◆ TASK TO COMPLETE: Could you write out the records below exactly as they appear, leaving out any pictures?

#### INFORMATION PROVIDED

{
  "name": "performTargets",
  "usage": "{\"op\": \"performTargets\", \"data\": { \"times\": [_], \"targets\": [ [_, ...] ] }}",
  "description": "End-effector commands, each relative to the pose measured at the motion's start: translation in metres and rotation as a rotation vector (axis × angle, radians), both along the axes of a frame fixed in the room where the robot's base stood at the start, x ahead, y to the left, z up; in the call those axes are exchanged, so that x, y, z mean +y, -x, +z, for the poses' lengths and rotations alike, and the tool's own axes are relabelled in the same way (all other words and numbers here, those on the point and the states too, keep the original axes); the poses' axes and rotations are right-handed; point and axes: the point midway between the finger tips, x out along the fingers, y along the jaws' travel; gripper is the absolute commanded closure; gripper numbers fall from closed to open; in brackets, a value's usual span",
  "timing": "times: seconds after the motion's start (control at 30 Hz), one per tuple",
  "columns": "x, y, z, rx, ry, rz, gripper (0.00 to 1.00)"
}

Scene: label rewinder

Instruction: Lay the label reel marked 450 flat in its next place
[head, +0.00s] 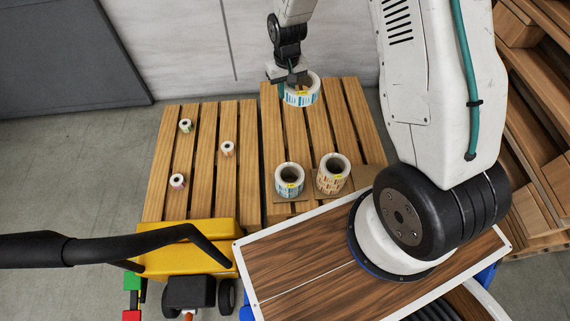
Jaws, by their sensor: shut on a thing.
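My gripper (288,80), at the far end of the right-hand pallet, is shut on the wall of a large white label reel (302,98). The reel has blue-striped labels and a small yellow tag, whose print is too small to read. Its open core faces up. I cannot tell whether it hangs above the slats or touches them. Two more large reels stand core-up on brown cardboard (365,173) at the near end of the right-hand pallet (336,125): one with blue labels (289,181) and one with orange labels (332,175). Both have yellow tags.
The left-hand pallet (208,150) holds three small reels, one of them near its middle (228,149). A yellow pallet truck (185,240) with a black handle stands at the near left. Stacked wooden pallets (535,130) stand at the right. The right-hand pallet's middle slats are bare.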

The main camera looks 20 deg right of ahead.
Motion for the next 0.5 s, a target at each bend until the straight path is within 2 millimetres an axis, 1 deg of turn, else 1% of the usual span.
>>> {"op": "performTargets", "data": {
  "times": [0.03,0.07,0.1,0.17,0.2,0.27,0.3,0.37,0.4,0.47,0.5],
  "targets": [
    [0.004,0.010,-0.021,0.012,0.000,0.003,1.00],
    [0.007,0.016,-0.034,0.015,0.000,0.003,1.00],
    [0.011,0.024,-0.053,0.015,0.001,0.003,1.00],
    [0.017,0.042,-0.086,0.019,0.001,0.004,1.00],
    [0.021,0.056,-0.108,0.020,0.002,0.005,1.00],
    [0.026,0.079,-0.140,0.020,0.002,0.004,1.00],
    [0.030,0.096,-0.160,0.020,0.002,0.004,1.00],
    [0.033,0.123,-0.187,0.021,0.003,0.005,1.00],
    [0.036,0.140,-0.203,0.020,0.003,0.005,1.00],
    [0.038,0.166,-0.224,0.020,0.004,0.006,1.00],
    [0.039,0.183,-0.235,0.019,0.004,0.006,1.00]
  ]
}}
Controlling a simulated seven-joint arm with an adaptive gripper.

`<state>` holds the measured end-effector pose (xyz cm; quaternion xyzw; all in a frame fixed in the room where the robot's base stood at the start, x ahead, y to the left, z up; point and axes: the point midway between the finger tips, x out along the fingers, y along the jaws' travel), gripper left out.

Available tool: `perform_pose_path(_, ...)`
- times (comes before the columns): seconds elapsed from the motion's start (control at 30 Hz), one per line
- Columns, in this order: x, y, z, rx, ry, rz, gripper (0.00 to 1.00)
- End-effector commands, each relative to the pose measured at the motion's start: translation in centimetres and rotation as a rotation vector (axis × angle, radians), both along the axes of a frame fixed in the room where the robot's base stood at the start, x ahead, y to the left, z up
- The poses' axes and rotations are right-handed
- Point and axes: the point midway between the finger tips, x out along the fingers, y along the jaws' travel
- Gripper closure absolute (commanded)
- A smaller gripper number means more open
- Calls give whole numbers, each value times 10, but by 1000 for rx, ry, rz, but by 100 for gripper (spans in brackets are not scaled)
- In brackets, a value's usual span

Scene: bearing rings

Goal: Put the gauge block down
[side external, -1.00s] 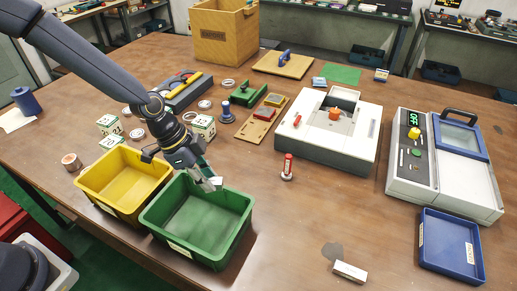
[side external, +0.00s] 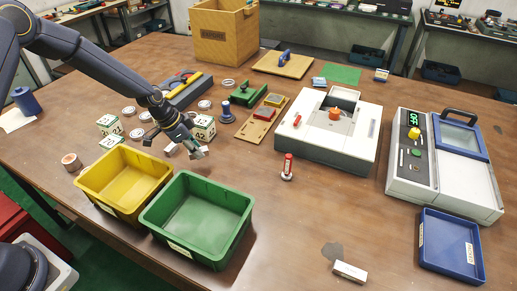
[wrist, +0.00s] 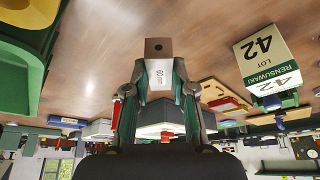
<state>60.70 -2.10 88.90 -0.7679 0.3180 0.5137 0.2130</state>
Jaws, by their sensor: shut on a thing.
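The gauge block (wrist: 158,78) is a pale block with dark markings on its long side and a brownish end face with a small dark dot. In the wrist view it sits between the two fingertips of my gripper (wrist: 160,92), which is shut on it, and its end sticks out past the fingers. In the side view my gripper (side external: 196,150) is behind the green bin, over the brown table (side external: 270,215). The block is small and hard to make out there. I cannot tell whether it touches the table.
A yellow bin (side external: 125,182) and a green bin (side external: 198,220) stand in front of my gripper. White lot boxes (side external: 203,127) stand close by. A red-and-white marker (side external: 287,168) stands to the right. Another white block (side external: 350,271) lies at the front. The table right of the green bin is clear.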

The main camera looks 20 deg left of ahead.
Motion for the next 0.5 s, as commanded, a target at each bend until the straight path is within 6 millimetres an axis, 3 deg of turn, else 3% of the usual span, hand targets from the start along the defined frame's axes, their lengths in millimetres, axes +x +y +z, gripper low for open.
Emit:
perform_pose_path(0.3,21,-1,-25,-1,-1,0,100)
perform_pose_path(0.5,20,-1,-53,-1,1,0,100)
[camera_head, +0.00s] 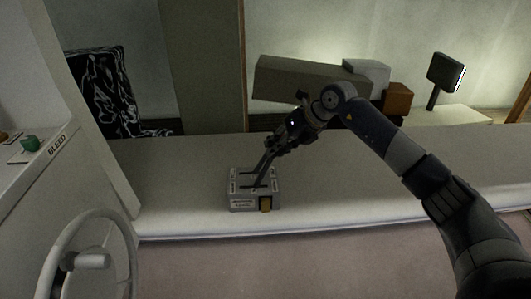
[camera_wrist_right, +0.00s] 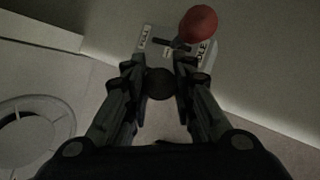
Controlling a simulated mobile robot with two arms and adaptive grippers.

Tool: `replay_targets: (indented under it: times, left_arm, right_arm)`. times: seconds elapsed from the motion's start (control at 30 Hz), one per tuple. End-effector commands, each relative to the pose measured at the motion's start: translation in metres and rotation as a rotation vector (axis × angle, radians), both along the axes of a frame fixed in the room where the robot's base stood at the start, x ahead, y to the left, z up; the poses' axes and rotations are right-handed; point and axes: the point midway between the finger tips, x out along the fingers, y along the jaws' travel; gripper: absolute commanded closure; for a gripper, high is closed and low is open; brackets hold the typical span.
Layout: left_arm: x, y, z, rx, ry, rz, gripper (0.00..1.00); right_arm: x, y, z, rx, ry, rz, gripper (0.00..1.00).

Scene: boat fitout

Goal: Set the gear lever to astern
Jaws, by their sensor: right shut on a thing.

########

◆ ANSWER TO THIS EXERCISE:
{
  "name": "performTargets",
  "usage": "{\"op\": \"performTargets\", \"data\": { \"times\": [_], \"targets\": [ [_, ...] ] }}",
  "description": "End-effector commands, each relative to the pose measured at the motion's start: translation in metres and rotation as a rotation vector (axis × angle, radians), both along the axes of a frame fixed in the room where the robot's base stood at the start, x ahead, y to the left, z up; in the call those axes are exchanged, so that x, y, z mean +y, -x, +z, for the poses' lengths and rotations alike, and the tool's own axes are relabelled in the same way (all other words and numbers here, those on the point and the states too, keep the original axes); the poses' axes and rotations are right-handed; point and axes: the point midway between the finger tips, x out along the fingers, y along the jaws' travel; gripper is the absolute commanded closure; gripper numbers fall from closed to open; in brackets, a value's usual span",
  "timing": "times: seconds after the motion's start (control at 30 Hz), one per tuple",
  "columns": "x, y, z, rx, ry, rz, gripper (0.00 to 1.00)"
}

Scene: label rewinder

Instruction: Lay the label reel marked 450 flat in its next place
[head, +0.00s] 
Jaws, by their sensor: shut on a thing.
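My gripper (288,80), at the far end of the right-hand pallet, is shut on the wall of a large white label reel (302,98). The reel has blue-striped labels and a small yellow tag, whose print is too small to read. Its open core faces up. I cannot tell whether it hangs above the slats or touches them. Two more large reels stand core-up on brown cardboard (365,173) at the near end of the right-hand pallet (336,125): one with blue labels (289,181) and one with orange labels (332,175). Both have yellow tags.
The left-hand pallet (208,150) holds three small reels, one of them near its middle (228,149). A yellow pallet truck (185,240) with a black handle stands at the near left. Stacked wooden pallets (535,130) stand at the right. The right-hand pallet's middle slats are bare.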

The main camera looks 20 deg right of ahead.
Motion for the next 0.5 s, a target at each bend until the straight path is within 2 millimetres an axis, 1 deg of turn, else 1% of the usual span.
>>> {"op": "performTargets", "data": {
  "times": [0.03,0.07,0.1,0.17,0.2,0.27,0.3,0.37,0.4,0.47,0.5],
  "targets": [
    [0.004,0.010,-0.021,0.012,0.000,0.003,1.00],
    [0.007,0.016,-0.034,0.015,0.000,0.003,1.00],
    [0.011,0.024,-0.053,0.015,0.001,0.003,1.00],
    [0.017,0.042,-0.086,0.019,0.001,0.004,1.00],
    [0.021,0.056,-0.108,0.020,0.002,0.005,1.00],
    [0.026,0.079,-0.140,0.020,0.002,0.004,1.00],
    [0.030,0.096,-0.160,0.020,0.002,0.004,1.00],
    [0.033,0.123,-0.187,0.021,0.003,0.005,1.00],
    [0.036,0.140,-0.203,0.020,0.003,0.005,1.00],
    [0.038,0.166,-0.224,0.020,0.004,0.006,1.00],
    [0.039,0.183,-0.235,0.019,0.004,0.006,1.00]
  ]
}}
Controlling a simulated seven-joint arm with an adaptive gripper.

`<state>` holds the measured end-effector pose (xyz cm; quaternion xyzw; all in a frame fixed in the room where the robot's base stood at the start, x ahead, y to the left, z up; point and axes: the point midway between the finger tips, x out along the fingers, y along the jaws' travel), gripper left out.

Available tool: `perform_pose_path(_, ...)`
- times (comes before the columns): seconds elapsed from the motion's start (control at 30 Hz), one per line
- Columns, in this order: x, y, z, rx, ry, rz, gripper (0.00 to 1.00)
- End-effector commands, each relative to the pose measured at the motion's start: translation in centimetres and rotation as a rotation vector (axis × angle, radians), both along the axes of a frame fixed in the room where the robot's base stood at the start, x ahead, y to the left, z up
- The poses' axes and rotations are right-handed
- Point and axes: the point midway between the finger tips, x out along the fingers, y along the jaws' travel
- Gripper closure absolute (commanded)
- A smaller gripper number means more open
- Calls give whole numbers, each value times 10, but by 1000 for rx, ry, rz, but by 100 for gripper (spans in brackets are not scaled)
- In brackets, a value's usual span

Scene: bearing rings

Goal: Put the gauge block down
[side external, -1.00s] 
[side external, +0.00s] 
[wrist, +0.00s] 
<state>60.70 -2.10 88.90 -0.7679 0.3180 0.5137 0.2130</state>
Jaws, by their sensor: shut on a thing.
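The gauge block (wrist: 158,78) is a pale block with dark markings on its long side and a brownish end face with a small dark dot. In the wrist view it sits between the two fingertips of my gripper (wrist: 160,92), which is shut on it, and its end sticks out past the fingers. In the side view my gripper (side external: 196,150) is behind the green bin, over the brown table (side external: 270,215). The block is small and hard to make out there. I cannot tell whether it touches the table.
A yellow bin (side external: 125,182) and a green bin (side external: 198,220) stand in front of my gripper. White lot boxes (side external: 203,127) stand close by. A red-and-white marker (side external: 287,168) stands to the right. Another white block (side external: 350,271) lies at the front. The table right of the green bin is clear.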

The main camera looks 20 deg left of ahead.
Motion for the next 0.5 s, as commanded, a target at each bend until the straight path is within 6 millimetres an axis, 3 deg of turn, else 3% of the usual span, hand targets from the start along the defined frame's axes, their lengths in millimetres, axes +x +y +z, gripper low for open.
Emit:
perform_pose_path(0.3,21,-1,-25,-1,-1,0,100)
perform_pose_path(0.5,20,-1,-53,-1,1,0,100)
[camera_head, +0.00s] 
[camera_wrist_right, +0.00s] 
Controlling a simulated mobile robot with two arms and adaptive grippers.

Tool: `replay_targets: (indented under it: times, left_arm, right_arm)`. times: seconds elapsed from the motion's start (control at 30 Hz), one per tuple. End-effector commands, each relative to the pose measured at the motion's start: translation in metres and rotation as a rotation vector (axis × angle, radians), both along the axes of a frame fixed in the room where the robot's base stood at the start, x ahead, y to the left, z up; the poses' axes and rotations are right-handed; point and axes: the point midway between the finger tips, x out along the fingers, y along the jaws' travel; gripper: absolute commanded closure; for a gripper, high is closed and low is open; brackets hold the typical span.
Layout: left_arm: x, y, z, rx, ry, rz, gripper (0.00..1.00); right_arm: x, y, z, rx, ry, rz, gripper (0.00..1.00).

Scene: boat fitout

Goal: Set the gear lever to astern
Jaws, by their sensor: right shut on a thing.

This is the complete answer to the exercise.